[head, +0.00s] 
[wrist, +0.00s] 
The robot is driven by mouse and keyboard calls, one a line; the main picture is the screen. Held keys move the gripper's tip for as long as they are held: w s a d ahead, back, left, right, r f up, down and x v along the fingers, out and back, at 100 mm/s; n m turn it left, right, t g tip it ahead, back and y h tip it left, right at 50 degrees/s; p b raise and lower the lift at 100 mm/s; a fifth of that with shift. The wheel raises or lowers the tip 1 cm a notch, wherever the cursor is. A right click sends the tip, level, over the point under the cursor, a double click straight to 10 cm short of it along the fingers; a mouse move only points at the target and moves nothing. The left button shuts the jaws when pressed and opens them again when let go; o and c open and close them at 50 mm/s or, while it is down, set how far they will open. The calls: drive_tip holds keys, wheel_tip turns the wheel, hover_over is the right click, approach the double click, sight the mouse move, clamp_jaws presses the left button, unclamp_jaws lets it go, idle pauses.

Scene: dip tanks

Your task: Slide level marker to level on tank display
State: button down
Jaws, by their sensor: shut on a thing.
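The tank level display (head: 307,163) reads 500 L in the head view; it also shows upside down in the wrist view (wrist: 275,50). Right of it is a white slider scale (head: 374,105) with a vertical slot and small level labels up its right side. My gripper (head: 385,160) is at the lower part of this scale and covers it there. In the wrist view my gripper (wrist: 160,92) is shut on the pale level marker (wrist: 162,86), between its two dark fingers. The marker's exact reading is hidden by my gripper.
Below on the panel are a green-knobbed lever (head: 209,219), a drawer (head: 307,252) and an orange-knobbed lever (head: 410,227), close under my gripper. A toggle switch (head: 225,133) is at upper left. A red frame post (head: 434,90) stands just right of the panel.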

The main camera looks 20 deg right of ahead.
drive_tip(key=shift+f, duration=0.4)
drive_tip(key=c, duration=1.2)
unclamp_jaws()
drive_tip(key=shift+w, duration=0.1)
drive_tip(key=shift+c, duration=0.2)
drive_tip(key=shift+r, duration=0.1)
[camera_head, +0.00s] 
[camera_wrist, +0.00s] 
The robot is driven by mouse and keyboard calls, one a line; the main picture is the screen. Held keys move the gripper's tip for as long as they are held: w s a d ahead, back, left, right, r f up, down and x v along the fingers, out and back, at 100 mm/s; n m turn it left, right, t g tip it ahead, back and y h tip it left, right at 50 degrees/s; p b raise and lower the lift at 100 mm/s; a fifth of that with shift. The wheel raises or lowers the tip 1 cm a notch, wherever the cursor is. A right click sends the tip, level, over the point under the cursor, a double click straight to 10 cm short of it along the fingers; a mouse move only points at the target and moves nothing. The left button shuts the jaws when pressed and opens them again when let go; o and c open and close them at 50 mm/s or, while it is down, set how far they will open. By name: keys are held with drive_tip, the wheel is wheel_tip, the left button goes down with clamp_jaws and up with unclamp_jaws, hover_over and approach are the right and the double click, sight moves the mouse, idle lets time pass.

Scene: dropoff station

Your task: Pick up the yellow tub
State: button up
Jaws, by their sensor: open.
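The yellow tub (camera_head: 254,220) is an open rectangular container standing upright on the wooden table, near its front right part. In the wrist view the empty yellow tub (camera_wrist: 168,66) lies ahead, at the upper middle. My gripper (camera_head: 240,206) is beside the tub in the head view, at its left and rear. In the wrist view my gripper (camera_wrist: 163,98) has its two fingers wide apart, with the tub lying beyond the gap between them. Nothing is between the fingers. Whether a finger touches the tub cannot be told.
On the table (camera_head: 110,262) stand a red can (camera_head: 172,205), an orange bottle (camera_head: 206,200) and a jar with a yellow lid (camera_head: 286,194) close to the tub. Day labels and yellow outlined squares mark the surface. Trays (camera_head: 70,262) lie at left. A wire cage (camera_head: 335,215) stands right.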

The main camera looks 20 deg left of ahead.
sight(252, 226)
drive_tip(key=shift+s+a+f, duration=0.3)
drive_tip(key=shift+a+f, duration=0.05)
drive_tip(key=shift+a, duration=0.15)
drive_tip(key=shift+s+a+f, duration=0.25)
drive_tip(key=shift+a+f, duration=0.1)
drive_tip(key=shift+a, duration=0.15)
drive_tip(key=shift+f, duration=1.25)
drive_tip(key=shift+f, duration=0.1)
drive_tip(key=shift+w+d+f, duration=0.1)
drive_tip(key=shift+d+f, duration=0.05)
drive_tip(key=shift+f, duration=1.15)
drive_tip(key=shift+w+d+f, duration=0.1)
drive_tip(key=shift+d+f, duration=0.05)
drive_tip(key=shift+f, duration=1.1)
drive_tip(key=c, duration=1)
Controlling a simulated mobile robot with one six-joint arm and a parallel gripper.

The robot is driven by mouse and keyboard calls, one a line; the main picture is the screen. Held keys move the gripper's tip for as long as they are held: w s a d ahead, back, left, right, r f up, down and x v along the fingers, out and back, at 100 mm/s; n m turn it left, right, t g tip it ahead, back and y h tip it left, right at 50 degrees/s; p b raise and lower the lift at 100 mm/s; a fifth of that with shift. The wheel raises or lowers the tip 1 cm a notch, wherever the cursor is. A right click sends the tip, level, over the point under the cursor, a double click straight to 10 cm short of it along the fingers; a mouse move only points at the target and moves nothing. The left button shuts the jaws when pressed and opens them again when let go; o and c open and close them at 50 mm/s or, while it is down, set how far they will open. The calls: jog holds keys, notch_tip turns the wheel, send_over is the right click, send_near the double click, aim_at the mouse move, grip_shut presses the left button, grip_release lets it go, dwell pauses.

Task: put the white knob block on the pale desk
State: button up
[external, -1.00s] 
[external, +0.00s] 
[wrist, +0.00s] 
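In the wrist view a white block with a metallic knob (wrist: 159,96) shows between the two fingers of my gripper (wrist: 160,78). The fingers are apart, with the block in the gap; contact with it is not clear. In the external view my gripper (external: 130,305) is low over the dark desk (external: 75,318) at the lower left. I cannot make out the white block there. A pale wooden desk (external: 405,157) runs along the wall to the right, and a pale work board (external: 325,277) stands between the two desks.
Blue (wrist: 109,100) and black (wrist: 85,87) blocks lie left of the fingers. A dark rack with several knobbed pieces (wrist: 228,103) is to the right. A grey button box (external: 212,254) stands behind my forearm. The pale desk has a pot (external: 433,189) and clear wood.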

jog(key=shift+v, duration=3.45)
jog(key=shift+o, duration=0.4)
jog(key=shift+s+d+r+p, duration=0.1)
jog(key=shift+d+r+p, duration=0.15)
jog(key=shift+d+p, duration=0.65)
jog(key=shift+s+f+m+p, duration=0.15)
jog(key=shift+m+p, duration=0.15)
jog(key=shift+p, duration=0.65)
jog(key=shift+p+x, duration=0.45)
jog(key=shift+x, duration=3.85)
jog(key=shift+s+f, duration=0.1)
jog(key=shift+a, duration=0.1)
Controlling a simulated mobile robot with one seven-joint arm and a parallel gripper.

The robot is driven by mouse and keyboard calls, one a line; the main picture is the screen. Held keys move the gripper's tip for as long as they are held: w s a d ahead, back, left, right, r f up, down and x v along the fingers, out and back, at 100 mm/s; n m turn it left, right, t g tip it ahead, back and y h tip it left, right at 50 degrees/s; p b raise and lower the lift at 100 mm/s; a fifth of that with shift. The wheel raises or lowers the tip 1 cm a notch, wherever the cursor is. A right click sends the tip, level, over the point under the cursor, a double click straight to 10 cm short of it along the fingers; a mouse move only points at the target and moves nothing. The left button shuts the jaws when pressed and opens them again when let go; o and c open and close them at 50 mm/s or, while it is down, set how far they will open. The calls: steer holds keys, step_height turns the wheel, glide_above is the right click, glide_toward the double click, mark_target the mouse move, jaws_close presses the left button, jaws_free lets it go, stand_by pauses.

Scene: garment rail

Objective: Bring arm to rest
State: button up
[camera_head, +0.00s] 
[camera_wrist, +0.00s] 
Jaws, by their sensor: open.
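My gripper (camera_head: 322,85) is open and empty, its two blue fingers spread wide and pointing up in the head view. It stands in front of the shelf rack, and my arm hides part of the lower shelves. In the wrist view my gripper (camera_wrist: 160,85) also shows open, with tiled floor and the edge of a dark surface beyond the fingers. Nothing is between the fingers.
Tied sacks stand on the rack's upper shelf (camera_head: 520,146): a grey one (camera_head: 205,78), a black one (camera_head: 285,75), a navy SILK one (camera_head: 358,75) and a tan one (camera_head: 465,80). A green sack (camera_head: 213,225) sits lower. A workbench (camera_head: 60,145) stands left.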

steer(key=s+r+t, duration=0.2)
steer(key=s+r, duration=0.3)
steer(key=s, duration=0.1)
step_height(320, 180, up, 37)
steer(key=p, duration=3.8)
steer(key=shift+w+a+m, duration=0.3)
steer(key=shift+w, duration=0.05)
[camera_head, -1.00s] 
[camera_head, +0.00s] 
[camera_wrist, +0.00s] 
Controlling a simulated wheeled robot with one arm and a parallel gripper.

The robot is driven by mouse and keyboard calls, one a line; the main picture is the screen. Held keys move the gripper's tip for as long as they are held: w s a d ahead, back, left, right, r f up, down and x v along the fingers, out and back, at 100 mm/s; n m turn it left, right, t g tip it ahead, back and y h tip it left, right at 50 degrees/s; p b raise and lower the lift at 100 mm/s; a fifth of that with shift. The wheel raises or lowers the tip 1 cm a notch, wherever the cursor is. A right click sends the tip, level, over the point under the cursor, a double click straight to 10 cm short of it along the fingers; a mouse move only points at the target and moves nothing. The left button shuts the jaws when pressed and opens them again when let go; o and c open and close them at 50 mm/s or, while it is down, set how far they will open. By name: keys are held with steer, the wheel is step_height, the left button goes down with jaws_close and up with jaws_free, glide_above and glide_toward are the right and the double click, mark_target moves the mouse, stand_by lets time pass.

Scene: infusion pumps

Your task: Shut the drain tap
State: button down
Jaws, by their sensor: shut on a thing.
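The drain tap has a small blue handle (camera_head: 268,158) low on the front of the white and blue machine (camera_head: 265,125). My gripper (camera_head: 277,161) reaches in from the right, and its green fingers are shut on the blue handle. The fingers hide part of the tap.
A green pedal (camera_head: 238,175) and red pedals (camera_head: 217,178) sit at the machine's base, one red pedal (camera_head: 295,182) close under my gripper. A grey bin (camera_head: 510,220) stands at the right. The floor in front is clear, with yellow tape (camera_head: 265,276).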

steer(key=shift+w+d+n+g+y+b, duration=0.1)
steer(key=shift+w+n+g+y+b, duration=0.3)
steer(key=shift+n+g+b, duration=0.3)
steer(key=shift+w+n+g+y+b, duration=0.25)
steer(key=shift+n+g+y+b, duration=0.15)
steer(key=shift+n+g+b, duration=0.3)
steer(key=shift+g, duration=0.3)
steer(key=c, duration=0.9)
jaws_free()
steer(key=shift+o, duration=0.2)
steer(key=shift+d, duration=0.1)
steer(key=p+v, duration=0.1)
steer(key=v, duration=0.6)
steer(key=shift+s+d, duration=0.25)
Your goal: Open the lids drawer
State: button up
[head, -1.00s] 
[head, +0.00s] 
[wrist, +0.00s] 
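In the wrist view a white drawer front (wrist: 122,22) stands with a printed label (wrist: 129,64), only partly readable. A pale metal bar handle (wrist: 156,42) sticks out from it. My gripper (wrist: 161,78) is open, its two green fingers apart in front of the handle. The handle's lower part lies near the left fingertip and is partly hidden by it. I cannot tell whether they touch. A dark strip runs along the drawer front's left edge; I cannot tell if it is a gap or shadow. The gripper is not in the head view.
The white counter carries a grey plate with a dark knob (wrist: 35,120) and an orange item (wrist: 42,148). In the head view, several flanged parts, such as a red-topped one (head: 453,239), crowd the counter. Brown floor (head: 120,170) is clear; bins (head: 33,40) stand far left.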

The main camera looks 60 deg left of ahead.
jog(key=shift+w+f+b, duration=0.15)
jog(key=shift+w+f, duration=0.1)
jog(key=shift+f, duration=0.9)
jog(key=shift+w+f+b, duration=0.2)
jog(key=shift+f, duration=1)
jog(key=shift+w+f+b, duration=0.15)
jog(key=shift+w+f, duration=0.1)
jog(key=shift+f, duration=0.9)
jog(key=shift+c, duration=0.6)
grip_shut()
------------
▸ EXERCISE BRIEF: Locate all lines in the listing above with the word "approach" and copy them.

▸ OUTPUT FOR THIS TASK:
The robot is driven by mouse and keyboard calls, one a line; the main picture is the screen. Held keys move the gripper's tip for as long as they are held: w s a d ahead, back, left, right, r f up, down and x v along the fingers, out and back, at 100 mm/s; n m turn it left, right, t g tip it ahead, back and y h tip it left, right at 50 degrees/s; p b raise and lower the lift at 100 mm/s; a fifth of that with shift. The wheel raises or lowers the tip 1 cm a notch, wherever the cursor is. A right click sends the tip, level, over the point under the cursor, a double click straight to 10 cm short of it along the fingers; a mouse move only points at the target and moves nothing. The left button shuts the jaws when pressed and opens them again when let go; o and c open and close them at 50 mm/s or, while it is down, set how far they will open. The calls: drive_tip holds keys, wheel_tip turns the wheel, hover_over is the right click, approach the double click, sight the mouse move, clamp_jaws presses the left button, unclamp_jaws lets it go, idle pauses.
The robot is driven by mouse and keyboard calls, one a line; the main picture is the screen. Held keys move the gripper's tip for as long as they are held: w s a d ahead, back, left, right, r f up, down and x v along the fingers, out and back, at 100 mm/s; n m turn it left, right, t g tip it ahead, back and y h tip it left, right at 50 degrees/s; p b raise and lower the lift at 100 mm/s; a fifth of that with shift. The wheel raises or lowers the tip 1 cm a notch, wherever the cursor is. A right click sends the tip, level, over the point under the cursor, a double click straight to 10 cm short of it along the fingers; a mouse move only points at the target and moves nothing. The left button shuts the jaws when pressed and opens them again when let go; o and c open and close them at 50 mm/s or, while it is down, set how far they will open. By name: keys are held with drive_tip, the wheel is wheel_tip, the left button goes down with clamp_jaws and up with unclamp_jaws, hover_over and approach are the right and the double click, sight moves the mouse, idle lets time pass.

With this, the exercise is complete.